Mme Estelle Folest interroge M. le ministre délégué auprès du ministre de la transition écologique et de la cohésion des territoires, chargé du logement, sur les modalités d'adaptation de la loi SRU aux réalités des territoires. Il y a plus de 20 ans, la loi SRU a modifié en profondeur le droit de l'urbanisme et du logement en France. Son article 55 impose à la plupart des communes urbaines de plus de 1 500 habitants de disposer d'au moins 25 % de logements sociaux. Malgré quelques modifications, cette loi reste extrêmement rigide et ne prend pas suffisamment en compte la réalité et les spécificités de certaines communes. Premier exemple : les communes dont la moitié du « territoire urbanisé » est inconstructible sont exemptées de leurs obligations en matière de production de logements sociaux. Une ville comme Deuil-La Barre (95) ne peut donc pas être exemptée parce que seulement 38 %, et non la moitié, de son territoire sont soumis à une interdiction de construire des bâtiments à usage d'habitation en raison des nuisances de l'aéroport de Roissy et d'un plan d'exposition au bruit en vigueur. Pour les communes dont le territoire urbanisé approche la barre des 50 % d'inconstructibilité sans pour autant l'atteindre, aucun régime dérogatoire n'est prévu par la loi. Second exemple : les critères d'exemption au titre de l'inconstructibilité ne sont pas exhaustifs et ne prennent pas en compte l'ensemble des situations. Le « territoire urbanisé » d'une ville comme Enghien-les-Bains (95) n'atteint pas la barre des 50 % d'inconstructibilité au regard de la loi alors qu'en réalité, la surface « non constructible » de la commune constitue plus des deux tiers de son territoire si l'on compte, en plus du lac et de ses abords, les espaces paysagers à protéger, la zone naturelle et forestière et la zone soumise à un plan d'exposition au bruit. Elle lui demande si le Gouvernement pourrait envisager de revoir les modalités d'application du quota de 25 % de logements sociaux en mettant en place un régime dégressif en fonction du taux de constructibilité des territoires ; cela permettrait une appréhension plus fine de la réalité de certaines communes, lesquelles paient aujourd'hui, d'une manière que l'on peut considérer injuste, de très lourdes amendes.
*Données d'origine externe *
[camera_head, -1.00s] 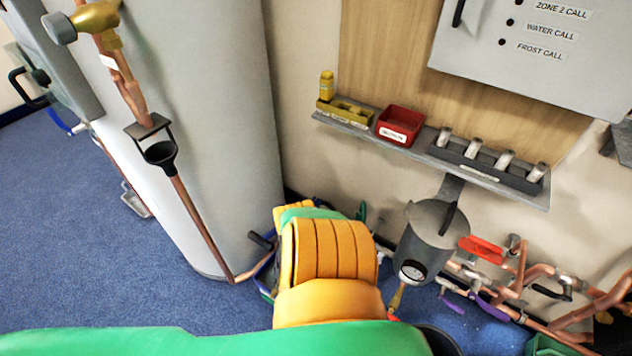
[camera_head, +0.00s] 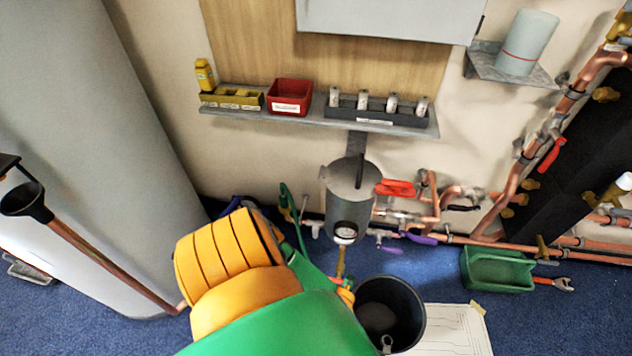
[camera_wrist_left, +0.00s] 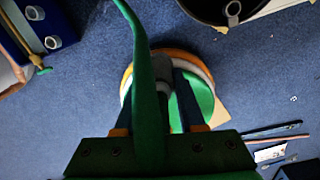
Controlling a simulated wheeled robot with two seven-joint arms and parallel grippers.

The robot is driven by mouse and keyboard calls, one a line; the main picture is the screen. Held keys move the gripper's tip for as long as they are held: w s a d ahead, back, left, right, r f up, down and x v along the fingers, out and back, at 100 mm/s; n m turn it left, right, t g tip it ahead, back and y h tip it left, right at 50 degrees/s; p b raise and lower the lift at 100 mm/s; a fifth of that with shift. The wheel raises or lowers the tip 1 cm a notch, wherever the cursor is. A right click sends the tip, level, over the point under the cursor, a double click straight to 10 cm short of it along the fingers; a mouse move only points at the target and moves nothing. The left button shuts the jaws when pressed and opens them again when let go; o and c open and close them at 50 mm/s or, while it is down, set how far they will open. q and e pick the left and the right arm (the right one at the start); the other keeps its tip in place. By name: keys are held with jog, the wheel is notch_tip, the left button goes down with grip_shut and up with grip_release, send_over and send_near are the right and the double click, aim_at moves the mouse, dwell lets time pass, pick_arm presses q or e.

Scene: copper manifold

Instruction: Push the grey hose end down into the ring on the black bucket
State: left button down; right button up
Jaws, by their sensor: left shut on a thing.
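The black bucket (camera_head: 420,318) stands on the blue floor at the lower middle of the head view. The grey ring (camera_head: 386,344) shows at its near inner side. In the left wrist view the bucket (camera_wrist_left: 205,12) is at the top edge, with the ring (camera_wrist_left: 232,12). My left gripper (camera_wrist_left: 164,78) is shut on a grey piece (camera_wrist_left: 163,66), seemingly the grey hose end, apart from the bucket and ring. A green hose-like strip (camera_wrist_left: 143,60) runs past it. In the head view my green and orange arm hides the gripper. My right gripper is not in view.
A grey drain vessel (camera_head: 350,200) with a gauge hangs above and behind the bucket. Copper pipes (camera_head: 450,238) run along the wall. A green tray (camera_head: 497,270) and a paper sheet (camera_head: 450,330) lie right of the bucket. A shelf (camera_head: 420,127) is higher up.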

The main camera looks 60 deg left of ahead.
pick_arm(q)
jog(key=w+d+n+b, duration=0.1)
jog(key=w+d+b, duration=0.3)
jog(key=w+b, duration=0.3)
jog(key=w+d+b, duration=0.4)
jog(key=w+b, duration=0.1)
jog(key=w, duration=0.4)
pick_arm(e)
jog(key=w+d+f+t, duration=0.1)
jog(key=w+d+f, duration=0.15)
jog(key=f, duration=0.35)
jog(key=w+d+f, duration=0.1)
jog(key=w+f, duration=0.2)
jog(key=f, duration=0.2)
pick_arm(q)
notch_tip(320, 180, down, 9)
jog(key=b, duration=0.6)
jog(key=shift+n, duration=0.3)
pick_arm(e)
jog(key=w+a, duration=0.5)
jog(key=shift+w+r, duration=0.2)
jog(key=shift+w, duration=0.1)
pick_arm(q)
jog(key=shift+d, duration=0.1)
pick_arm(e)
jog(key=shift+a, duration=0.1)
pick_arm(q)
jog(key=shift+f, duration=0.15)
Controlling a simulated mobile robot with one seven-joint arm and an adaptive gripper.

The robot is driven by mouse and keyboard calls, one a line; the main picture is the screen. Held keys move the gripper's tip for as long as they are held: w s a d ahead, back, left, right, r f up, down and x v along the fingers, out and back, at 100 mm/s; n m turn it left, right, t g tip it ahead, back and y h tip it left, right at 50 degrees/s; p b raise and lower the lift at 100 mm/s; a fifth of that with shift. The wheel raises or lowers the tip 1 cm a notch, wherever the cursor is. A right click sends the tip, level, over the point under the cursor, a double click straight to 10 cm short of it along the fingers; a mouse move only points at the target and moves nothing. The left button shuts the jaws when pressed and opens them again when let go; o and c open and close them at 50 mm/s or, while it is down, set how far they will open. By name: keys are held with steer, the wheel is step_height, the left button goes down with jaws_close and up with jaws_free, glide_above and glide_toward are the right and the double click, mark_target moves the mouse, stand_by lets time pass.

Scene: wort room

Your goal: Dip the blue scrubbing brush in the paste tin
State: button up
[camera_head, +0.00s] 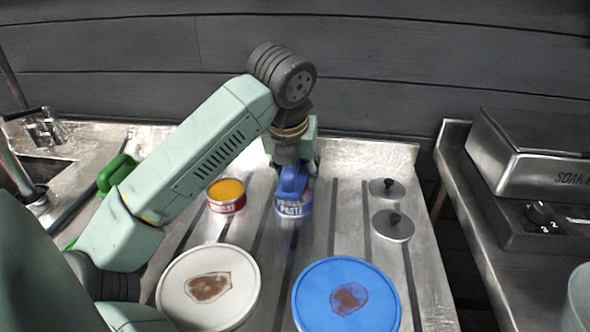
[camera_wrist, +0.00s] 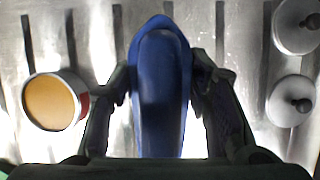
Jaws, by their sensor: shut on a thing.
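My gripper (camera_head: 293,165) points down and is shut on the blue scrubbing brush (camera_head: 290,184). In the wrist view the brush (camera_wrist: 160,90) fills the middle, between the two fingers (camera_wrist: 160,100). In the head view, the brush's lower end meets the top of a blue tin with PASTE on its label (camera_head: 294,208). I cannot tell whether the bristles are inside or just above it. In the wrist view the brush hides this tin. A red-and-white tin with orange contents (camera_head: 227,196) stands open to its left and also shows in the wrist view (camera_wrist: 52,102).
Two grey lids with black knobs (camera_head: 387,188) (camera_head: 393,226) lie right of the tins. A white plate (camera_head: 173,306) and a blue plate (camera_head: 381,302), both brown-stained, lie in front. A green-handled item (camera_head: 117,172) is near the sink. A SOAK unit (camera_head: 540,165) stands right, across a gap.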

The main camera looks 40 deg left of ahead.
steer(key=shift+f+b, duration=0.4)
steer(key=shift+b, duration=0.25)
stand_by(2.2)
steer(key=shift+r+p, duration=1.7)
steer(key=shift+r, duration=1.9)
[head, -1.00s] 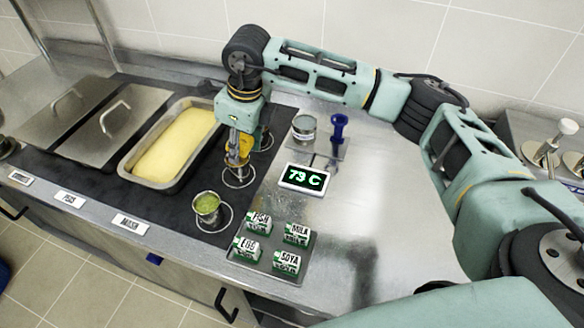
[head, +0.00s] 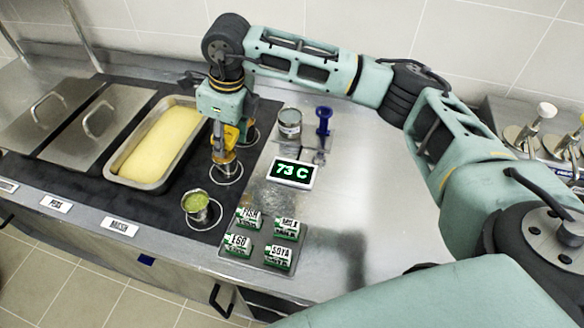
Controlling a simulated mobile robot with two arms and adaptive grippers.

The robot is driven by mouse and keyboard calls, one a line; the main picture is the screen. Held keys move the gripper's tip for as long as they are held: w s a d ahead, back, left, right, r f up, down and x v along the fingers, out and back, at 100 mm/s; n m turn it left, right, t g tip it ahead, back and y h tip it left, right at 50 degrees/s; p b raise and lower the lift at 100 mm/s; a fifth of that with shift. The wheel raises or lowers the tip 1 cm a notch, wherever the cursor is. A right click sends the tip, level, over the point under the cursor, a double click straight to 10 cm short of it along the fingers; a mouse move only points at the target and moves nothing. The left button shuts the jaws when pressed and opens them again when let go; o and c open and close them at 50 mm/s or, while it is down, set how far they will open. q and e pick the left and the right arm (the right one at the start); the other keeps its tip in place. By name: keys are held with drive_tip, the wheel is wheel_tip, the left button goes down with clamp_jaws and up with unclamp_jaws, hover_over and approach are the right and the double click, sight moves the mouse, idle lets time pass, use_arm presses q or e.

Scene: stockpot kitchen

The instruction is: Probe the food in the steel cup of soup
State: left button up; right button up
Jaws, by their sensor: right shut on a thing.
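A steel cup of green food (head: 196,203) stands at the front of the dark mat, on a pale ring mark. My right gripper (head: 224,152) points down behind this cup, over another ringed spot. It is shut on a yellow tool, probably the probe (head: 230,137). A display (head: 291,172) on the counter reads 73 C. My left gripper is not in view.
A steel pan of yellow food (head: 160,142) and lidded pans (head: 103,118) lie left. A small can (head: 290,123) and a blue-handled tool (head: 323,122) stand behind the display. A tray of labelled blocks (head: 262,252) lies in front. The counter to the right is clear.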

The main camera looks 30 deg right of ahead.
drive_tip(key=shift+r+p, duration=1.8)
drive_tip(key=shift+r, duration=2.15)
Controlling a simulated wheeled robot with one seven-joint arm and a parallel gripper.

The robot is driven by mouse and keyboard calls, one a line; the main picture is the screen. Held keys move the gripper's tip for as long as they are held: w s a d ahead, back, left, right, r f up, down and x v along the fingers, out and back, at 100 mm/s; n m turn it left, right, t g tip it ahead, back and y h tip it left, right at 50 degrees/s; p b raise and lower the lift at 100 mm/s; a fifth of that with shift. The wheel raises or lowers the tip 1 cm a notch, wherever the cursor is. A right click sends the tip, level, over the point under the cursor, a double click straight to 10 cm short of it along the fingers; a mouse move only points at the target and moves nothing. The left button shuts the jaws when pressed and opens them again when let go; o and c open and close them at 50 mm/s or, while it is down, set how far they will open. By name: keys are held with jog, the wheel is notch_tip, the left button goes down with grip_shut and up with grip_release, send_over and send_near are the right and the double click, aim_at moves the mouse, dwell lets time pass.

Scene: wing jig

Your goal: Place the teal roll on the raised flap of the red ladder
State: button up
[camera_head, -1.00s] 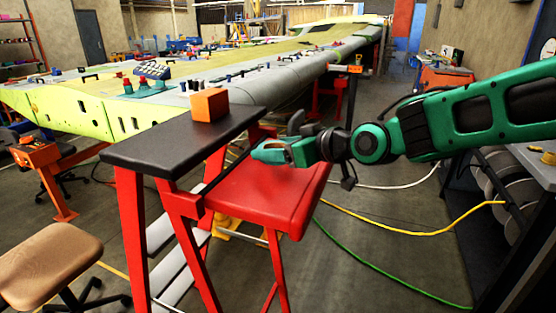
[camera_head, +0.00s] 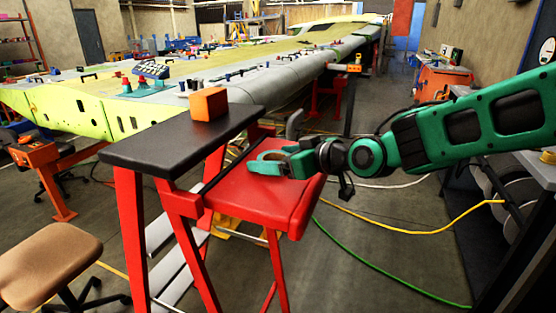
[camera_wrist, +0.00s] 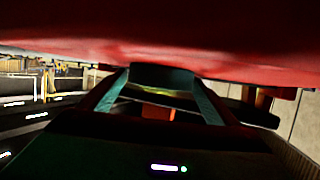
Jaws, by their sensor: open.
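The red ladder (camera_head: 128,215) has a black top board, and its raised red flap (camera_head: 262,200) juts out to the right. The teal roll (camera_head: 262,168) lies low at the flap's upper face, with a tan inside showing. My gripper (camera_head: 276,161) reaches in from the right, just over the flap, with the roll between its fingers. The wrist view shows the dark teal roll (camera_wrist: 163,76) between the two spread fingers, close against the red flap (camera_wrist: 200,55). The fingers partly hide the roll. Whether they still touch it I cannot tell.
An orange block (camera_head: 208,104) sits on the ladder's black top board (camera_head: 180,140), left of my gripper. A long wing (camera_head: 230,65) fills the back left. A brown stool (camera_head: 50,258) stands at front left. Yellow and green cables cross the floor.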

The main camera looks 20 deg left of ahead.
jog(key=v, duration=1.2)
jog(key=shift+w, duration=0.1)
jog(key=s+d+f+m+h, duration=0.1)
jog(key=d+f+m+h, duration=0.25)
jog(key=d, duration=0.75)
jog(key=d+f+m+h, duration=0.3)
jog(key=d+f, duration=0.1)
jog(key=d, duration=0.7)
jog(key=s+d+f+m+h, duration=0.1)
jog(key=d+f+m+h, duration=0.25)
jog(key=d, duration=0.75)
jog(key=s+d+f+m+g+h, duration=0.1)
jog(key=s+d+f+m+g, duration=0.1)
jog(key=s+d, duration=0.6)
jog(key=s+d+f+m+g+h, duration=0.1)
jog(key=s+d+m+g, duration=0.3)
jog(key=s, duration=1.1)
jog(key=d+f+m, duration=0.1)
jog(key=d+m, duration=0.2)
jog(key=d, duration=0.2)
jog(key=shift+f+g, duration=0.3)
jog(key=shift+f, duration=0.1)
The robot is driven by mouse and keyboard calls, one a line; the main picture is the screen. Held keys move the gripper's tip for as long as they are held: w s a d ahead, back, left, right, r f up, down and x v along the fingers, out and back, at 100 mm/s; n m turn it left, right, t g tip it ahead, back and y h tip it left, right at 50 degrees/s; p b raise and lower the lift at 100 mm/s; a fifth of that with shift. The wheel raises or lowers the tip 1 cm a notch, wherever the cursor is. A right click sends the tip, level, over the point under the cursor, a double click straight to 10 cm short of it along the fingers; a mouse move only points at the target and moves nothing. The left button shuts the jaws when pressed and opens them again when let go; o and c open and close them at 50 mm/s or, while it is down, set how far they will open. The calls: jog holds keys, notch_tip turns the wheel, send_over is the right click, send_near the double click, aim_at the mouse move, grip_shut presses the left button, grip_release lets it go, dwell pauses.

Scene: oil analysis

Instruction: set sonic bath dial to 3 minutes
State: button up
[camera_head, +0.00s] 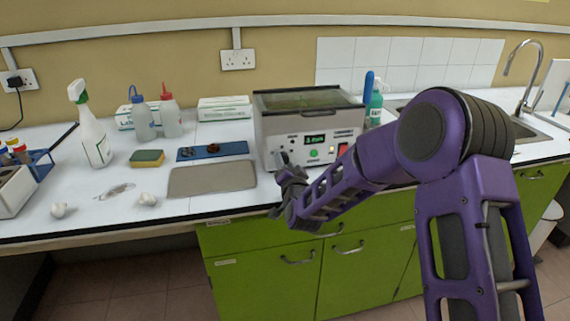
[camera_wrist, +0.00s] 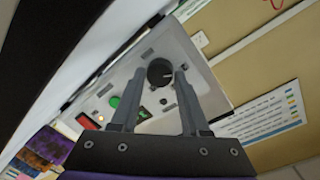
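The sonic bath (camera_head: 258,135) is a grey box on the counter with a front panel and a lidded top. Its small display (camera_head: 315,139) shows green characters too small to read surely. The black round dial (camera_wrist: 160,72) shows in the wrist view, between my two fingertips. My gripper (camera_head: 283,162) is at the left part of the front panel and hides the dial in the head view. The fingers are apart on either side of the dial; I cannot tell whether they touch it.
A green button (camera_wrist: 114,102) and a red lit switch (camera_wrist: 90,121) are on the same panel. A grey tray (camera_head: 212,178) and blue mat (camera_head: 186,154) lie left of the bath. A blue-handled tool (camera_head: 368,86) and green bottle (camera_head: 376,101) stand at its right.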

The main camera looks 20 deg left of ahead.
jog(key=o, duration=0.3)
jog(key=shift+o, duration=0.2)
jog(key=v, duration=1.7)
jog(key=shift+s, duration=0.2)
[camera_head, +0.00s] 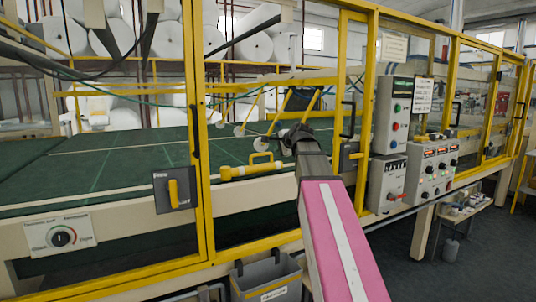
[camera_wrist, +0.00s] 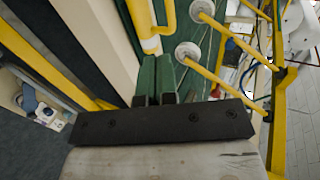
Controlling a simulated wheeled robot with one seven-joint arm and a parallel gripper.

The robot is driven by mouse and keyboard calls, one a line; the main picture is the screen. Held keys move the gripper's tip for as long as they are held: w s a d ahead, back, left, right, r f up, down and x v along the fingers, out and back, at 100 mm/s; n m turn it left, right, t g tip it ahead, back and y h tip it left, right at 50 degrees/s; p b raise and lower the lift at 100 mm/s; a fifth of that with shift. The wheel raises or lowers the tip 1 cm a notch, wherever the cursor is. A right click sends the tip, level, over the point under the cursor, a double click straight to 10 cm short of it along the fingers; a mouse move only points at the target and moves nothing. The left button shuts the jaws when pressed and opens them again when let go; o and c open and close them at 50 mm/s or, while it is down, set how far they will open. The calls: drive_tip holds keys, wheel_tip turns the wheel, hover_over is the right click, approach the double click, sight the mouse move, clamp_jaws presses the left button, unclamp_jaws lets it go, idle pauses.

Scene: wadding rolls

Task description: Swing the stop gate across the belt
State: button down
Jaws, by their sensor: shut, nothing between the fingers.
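A yellow bar with a raised loop handle, which looks like the stop gate (camera_head: 250,170), lies along the near edge of the green belt (camera_head: 120,160) in the head view. In the wrist view the yellow bar and handle (camera_wrist: 150,42) show at the top, just beyond my fingertips. My gripper (camera_head: 298,136) is over the near belt edge, to the right of the handle in the head view. Its two green-looking fingers (camera_wrist: 156,78) are together in the wrist view, with nothing held. I cannot tell whether they touch the bar.
A yellow frame post (camera_head: 196,120) stands left of the gate, with a switch box (camera_head: 174,189) beside it. Control boxes (camera_head: 392,115) stand right of my arm. Yellow rods with round pale discs (camera_wrist: 188,53) hang close to my gripper. A grey bin (camera_head: 268,275) is below.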

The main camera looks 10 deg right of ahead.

Réponse en séance, et publiée le 28 février 2024

LOI SRU
M. le président . La parole est à Mme Estelle Folest, pour exposer sa question, no 573, relative à la loi SRU.

Mme Estelle Folest . Cela fait maintenant plus de vingt ans que nous avons modifié en profondeur le droit de l'urbanisme et du logement par l'adoption de la loi du 13 décembre 2000 relative à la solidarité et au renouvellement urbains, dite loi SRU. Tout en souscrivant à l'ambition de disposer d'au moins 25 % de logements sociaux au niveau national, nous devons reconnaître que la loi est bien trop rigide à l'échelle des communes, car elle ne prend pas suffisamment en compte la réalité du terrain.

J'en veux pour preuve la commune de Deuil-la-Barre, située dans ma circonscription, dont 38 % du territoire est soumis à l'interdiction de construire des bâtiments à usage d'habitation en raison de nuisances aéroportuaires. Ses obligations en matière de construction de logements sociaux au titre de la loi SRU s'appliquent malgré tout, alors qu'elle en serait totalement exemptée si elle atteignait 50 % d'inconstructibilité. Pour résumer : à 50 %, on ne construit plus rien ; à 38 %, il n'y a aucun régime dérogatoire.

Voici un autre exemple, celui d'Enghien-les-Bains, appartenant aussi à ma circonscription. Son territoire urbanisé n'atteint pas la barre des 50 % d'inconstructibilité au regard de la loi ; pourtant, la surface non constructible de la commune constitue en réalité plus des deux tiers de son territoire si l'on compte, en plus du lac et de ses abords, les espaces paysagers à protéger, la zone naturelle et forestière, et la zone soumise à un plan d'exposition au bruit (PEB).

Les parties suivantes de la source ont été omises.